SET PROBLEM:
Can you write out every line from the start of the records below through the line containing "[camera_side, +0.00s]", leaving out any pictures?

PROVIDED DATA:
---+---

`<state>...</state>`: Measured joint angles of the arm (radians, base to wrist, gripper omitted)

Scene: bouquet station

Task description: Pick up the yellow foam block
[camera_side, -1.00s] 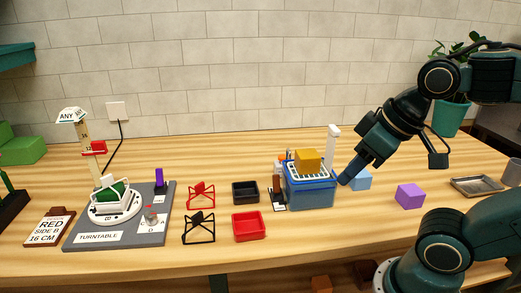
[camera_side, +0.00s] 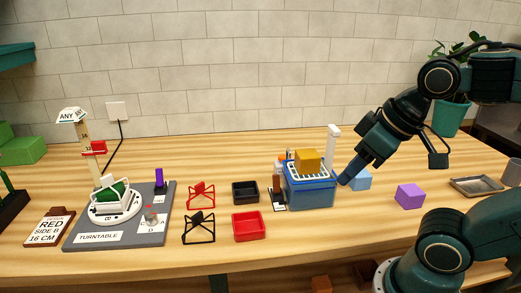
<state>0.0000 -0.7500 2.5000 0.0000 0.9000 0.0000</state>
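The yellow foam block (camera_side: 307,160) sits on top of the blue box (camera_side: 311,193), which has a white perforated top. My gripper (camera_side: 347,180) points down and to the left, with its tip just right of the blue box and lower than the yellow block. It looks apart from the yellow block. Its fingers are seen edge-on, so I cannot tell whether they are open or shut. A light blue block (camera_side: 361,181) is partly hidden behind the gripper tip.
A white post (camera_side: 333,143) rises behind the blue box. A purple block (camera_side: 410,196) and a metal tray (camera_side: 477,186) lie to the right. Black (camera_side: 245,192) and red (camera_side: 249,226) trays and the turntable (camera_side: 115,207) are left. The front middle table is clear.

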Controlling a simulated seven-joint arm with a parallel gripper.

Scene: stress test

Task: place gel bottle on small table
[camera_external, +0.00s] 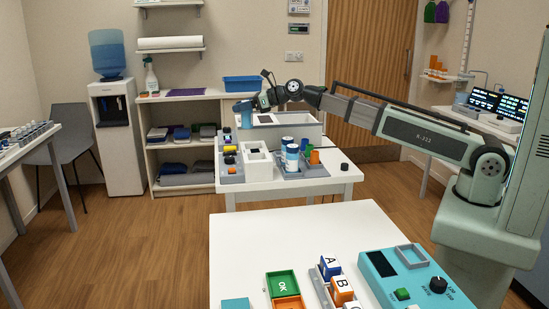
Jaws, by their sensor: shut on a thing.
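My gripper (246,105) is at the end of my outstretched arm, over the left back part of the middle white table (328,183). It is shut on a small blue bottle-like thing (246,119), which I take to be the gel bottle. Its label is too small to read. The bottle looks roughly upright; I cannot tell whether its bottom touches anything. A second white table (265,238) stands in front, nearer the camera. I cannot tell from this view which one is the small table.
The middle table carries a white box (283,134), a divided tray (254,164) and blue-and-white cans (292,158) beside an orange cup (315,157). The front table holds a teal device (407,278), lettered blocks (341,288) and a green tray (281,284). Its back left is clear.

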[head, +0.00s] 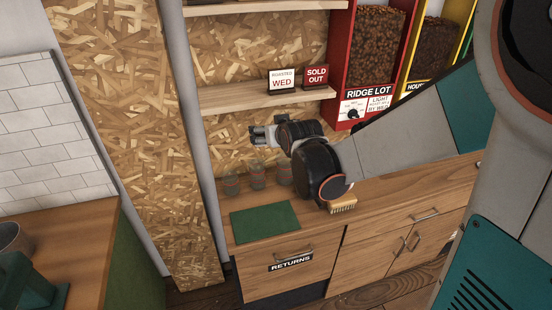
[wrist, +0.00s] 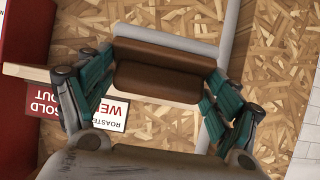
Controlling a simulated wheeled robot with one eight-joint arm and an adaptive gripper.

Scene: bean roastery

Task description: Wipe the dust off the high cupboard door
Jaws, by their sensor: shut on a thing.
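The block is held crosswise between the fingers, apart from the wall behind. In the head view I cannot make out the block clearly. I cannot identify a high cupboard door or any dust in either view.
A wooden counter (head: 225,220) holds a green mat (head: 265,222), glass jars (head: 257,176) and a brush (head: 343,205). The lower shelf (head: 235,98) carries WED (head: 283,80) and SOLD OUT (head: 316,78) signs. Bean dispensers (head: 372,45) stand right. Another counter (head: 70,225) is at left.

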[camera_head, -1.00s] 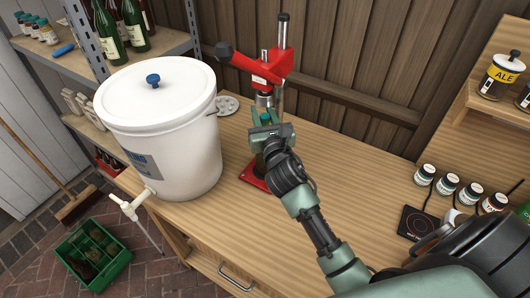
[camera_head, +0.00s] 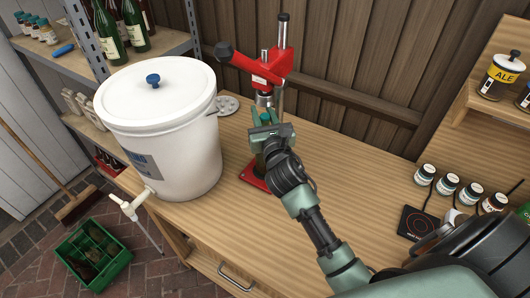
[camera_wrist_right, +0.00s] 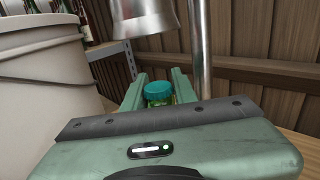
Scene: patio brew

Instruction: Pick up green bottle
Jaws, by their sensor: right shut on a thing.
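My right gripper (camera_head: 265,122) is at the red bench capper (camera_head: 268,72), low in front of its post. It is shut on the green bottle, which is mostly hidden behind the gripper and wrist in the head view. In the right wrist view the bottle's teal cap (camera_wrist_right: 158,92) and a little green glass below it show between the two fingers (camera_wrist_right: 157,85). The capper's metal bell (camera_wrist_right: 143,14) hangs just above and to the left of the cap. The capper's red base (camera_head: 254,178) is under the gripper. My left gripper is not in view.
A white lidded bucket (camera_head: 170,132) with a tap stands left of the capper. Green bottles (camera_head: 106,32) stand on the metal shelf at upper left. A green crate (camera_head: 94,255) is on the brick floor. Small jars (camera_head: 447,184) and a scale (camera_head: 419,222) are at right. The middle of the bench is clear.

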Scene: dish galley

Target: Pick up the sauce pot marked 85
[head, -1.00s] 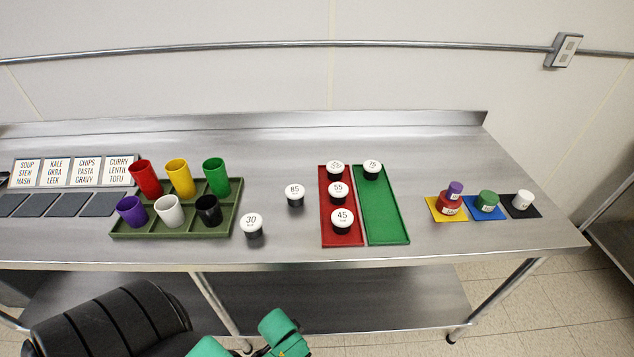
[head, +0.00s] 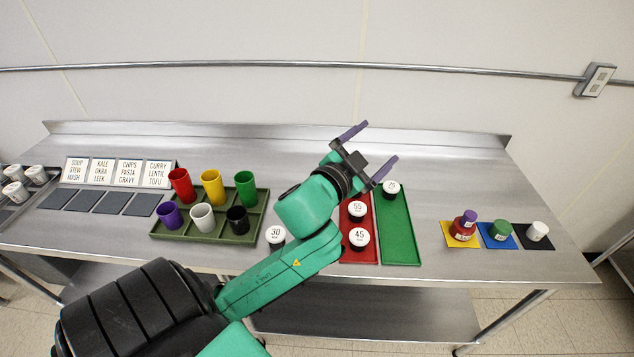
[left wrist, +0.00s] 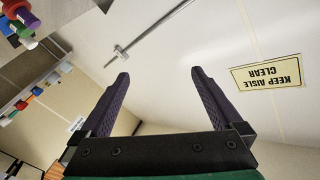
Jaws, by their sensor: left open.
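The sauce pot marked 85 is not visible now; my left arm covers the bench between the pot marked 30 (head: 275,235) and the red tray (head: 358,256). My left gripper (head: 382,140) is open and empty, raised over the back part of the bench above the trays. In the left wrist view the left gripper (left wrist: 160,72) shows two dark fingers spread apart with only wall beyond them. My right gripper is not in view.
Pots marked 55 (head: 357,210) and 45 (head: 359,238) stand on the red tray, beside the green tray (head: 402,250). A divided olive tray (head: 225,239) holds several coloured cups. Coloured mats with small pots lie at the right. The bench's back right is clear.

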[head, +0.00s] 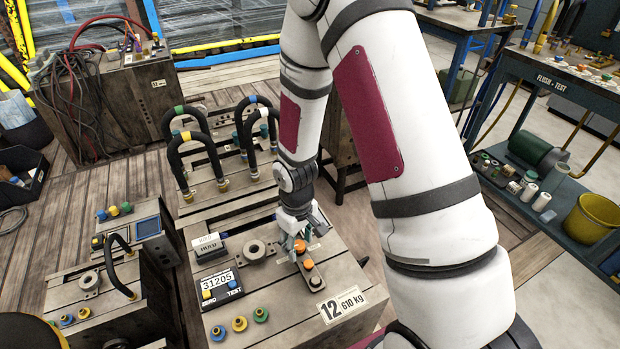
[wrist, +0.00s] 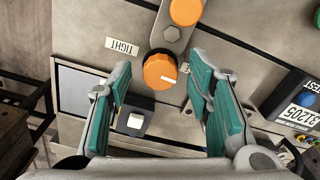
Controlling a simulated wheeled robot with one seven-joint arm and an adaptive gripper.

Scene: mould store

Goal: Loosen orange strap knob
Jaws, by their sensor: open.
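An orange knob (wrist: 160,71) with a white pointer mark is on a grey metal strap (wrist: 173,33) in the wrist view. In the head view my gripper (head: 292,240) points down over the mould block's top, beside an orange knob (head: 307,265).
The block (head: 250,325) also bears a 31205 display box (head: 217,285), a HOLD sign (head: 208,248), a round ring (head: 256,250) and several coloured fittings in front. Black looped hoses (head: 195,140) stand behind. A blue flush-test bench (head: 560,85) is at right.

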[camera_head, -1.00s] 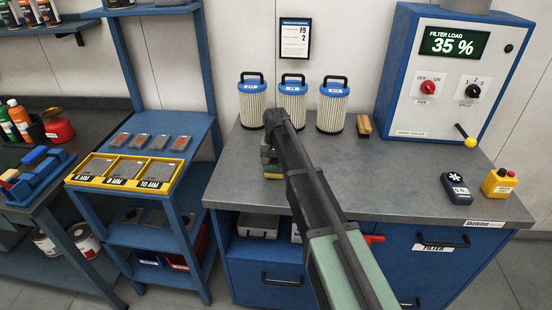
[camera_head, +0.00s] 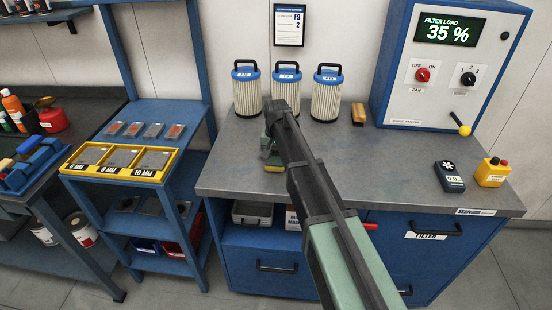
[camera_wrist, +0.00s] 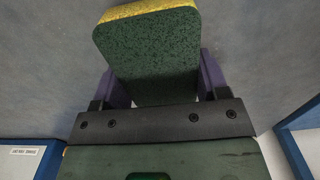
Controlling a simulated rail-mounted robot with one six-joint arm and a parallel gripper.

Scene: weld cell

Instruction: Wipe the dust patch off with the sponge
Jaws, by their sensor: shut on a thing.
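The sponge is a green block with a yellow layer; in the wrist view the sponge (camera_wrist: 152,62) sits between two purple fingers. My gripper (camera_wrist: 153,82) is shut on it. In the head view my gripper (camera_head: 271,150) is over the left part of the grey bench top (camera_head: 345,180), in front of the filter cartridges. The sponge's yellow edge shows low, close to the bench top; I cannot tell whether it touches. I cannot make out a dust patch in either view; my arm and the sponge hide part of the bench top.
Several white pleated filters (camera_head: 325,98) with blue tops stand at the back. A wooden-handled brush (camera_head: 358,113) is right of them. A control cabinet (camera_head: 395,60), a dark handheld meter (camera_head: 449,177) and a yellow button box (camera_head: 492,172) stand at right. The bench middle is clear.

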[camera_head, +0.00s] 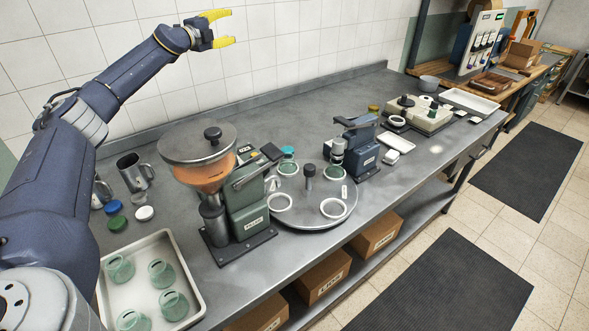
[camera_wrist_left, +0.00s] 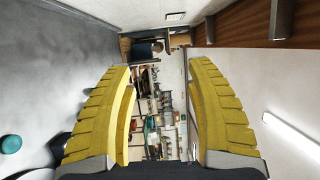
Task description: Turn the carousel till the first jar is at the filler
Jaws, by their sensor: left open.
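The carousel (camera_head: 318,217) is a round grey turntable on the bench, with white ring-shaped seats and a dark knobbed post (camera_head: 309,178) at its middle. The filler (camera_head: 210,165) has a steel-lidded hopper with orange contents and a green body, at the carousel's left. A jar (camera_head: 334,172) shows at the carousel's far side, by the blue machine. Several green glass jars (camera_head: 162,273) stand in the white tray at front left. My left gripper (camera_head: 232,27) is raised near the wall, well above the bench, open and empty; its yellow fingers also show in the left wrist view (camera_wrist_left: 160,100). My right gripper is not visible.
A blue press-like machine (camera_head: 358,146) stands behind the carousel. The white tray (camera_head: 190,280) is at the near end. Boxes sit on the shelf below.

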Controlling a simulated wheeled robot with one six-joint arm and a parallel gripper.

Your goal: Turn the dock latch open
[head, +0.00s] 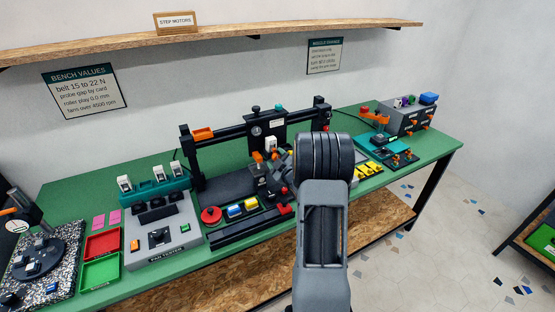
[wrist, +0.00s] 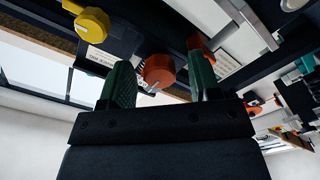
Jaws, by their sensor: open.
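In the wrist view my gripper (wrist: 160,62) is open, with one green-padded finger on each side of a round orange-red knob (wrist: 158,71). The knob carries a small pale pointer mark and may be the dock latch; I cannot tell for certain. It sits between the fingertips, with visible gaps at both sides, and I cannot tell how deep it lies between them. A yellow knob (wrist: 92,25) is at the upper left of the wrist view. In the head view my arm reaches over the printer frame (head: 190,158) and hides part of it; the fingers are hard to make out there.
The black gantry stands over the green bench (head: 148,168). A grey tester box (head: 165,240) and red and green trays (head: 101,243) are at left. A teal fixture (head: 383,148) and a grey drawer unit (head: 402,118) are at right. A wooden shelf (head: 230,36) runs above.

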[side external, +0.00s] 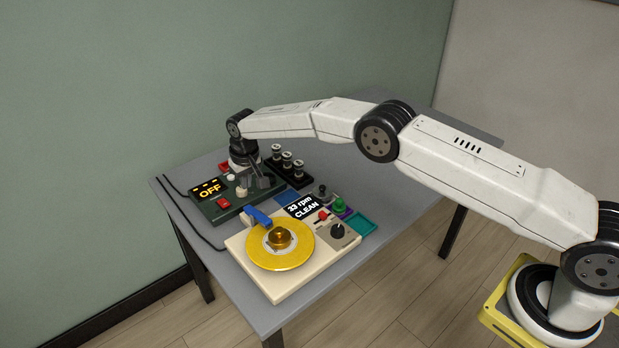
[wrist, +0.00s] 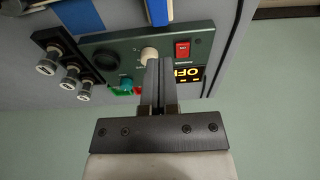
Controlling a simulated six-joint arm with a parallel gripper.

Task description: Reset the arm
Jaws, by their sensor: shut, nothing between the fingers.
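My gripper (side external: 262,183) is at the end of my outstretched arm, low over the dark green box with the OFF display (side external: 209,190). In the wrist view my gripper (wrist: 157,62) has its two grey fingers together with nothing between them. The fingertips are close to a cream knob (wrist: 149,54) on the green box; I cannot tell whether they touch it. The box also carries a red rocker switch (wrist: 182,49) beside its lit OFF display. In the side view my gripper hides part of the box.
A cream turntable unit (side external: 273,285) with a yellow disc (side external: 264,258) and a "33 rpm CLEAN" display stands in front. Several capped posts on a black block (side external: 293,178) stand right of the green box. The grey table (side external: 225,168) is clear behind, against a green wall.

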---+---

WRITTEN SOLUTION:
`<state>...</state>`: Measured joint angles of the arm (radians, base to wrist, gripper omitted)

Scene: bouquet station

Task description: Pick up the yellow foam block
[camera_side, -1.00s] 
[camera_side, +0.00s] 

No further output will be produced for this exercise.